===== Data excerpt

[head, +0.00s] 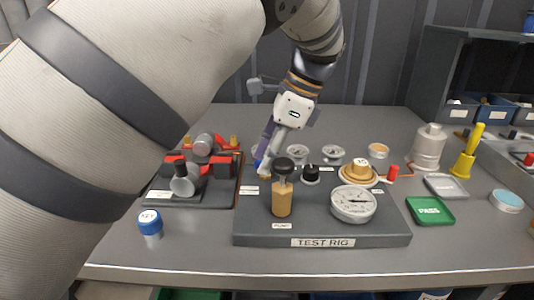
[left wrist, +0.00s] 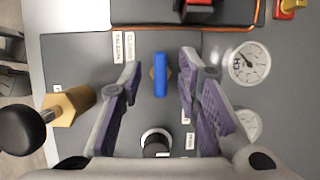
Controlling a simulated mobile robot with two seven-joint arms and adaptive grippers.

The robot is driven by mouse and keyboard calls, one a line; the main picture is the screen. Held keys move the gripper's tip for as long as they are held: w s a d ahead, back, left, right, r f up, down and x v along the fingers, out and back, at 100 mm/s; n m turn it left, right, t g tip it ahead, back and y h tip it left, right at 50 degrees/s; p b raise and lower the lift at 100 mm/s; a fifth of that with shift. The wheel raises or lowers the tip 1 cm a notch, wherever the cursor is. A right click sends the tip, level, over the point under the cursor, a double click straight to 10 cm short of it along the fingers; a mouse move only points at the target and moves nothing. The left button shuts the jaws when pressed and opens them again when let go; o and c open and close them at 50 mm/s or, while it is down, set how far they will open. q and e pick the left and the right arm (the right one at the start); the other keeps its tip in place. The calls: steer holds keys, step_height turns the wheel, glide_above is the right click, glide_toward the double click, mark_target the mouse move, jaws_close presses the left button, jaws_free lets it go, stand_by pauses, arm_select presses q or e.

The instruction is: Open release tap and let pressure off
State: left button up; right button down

==========

[Short problem]: Emit the lines of the material exactly, from its first line to the line containing "Controlling a simulated", inclusive; leave every picture out.

[Correct answer]:
[head, +0.00s] 
[left wrist, +0.00s] 
Controlling a simulated mobile robot with two seven-joint arms and adaptive grippers.

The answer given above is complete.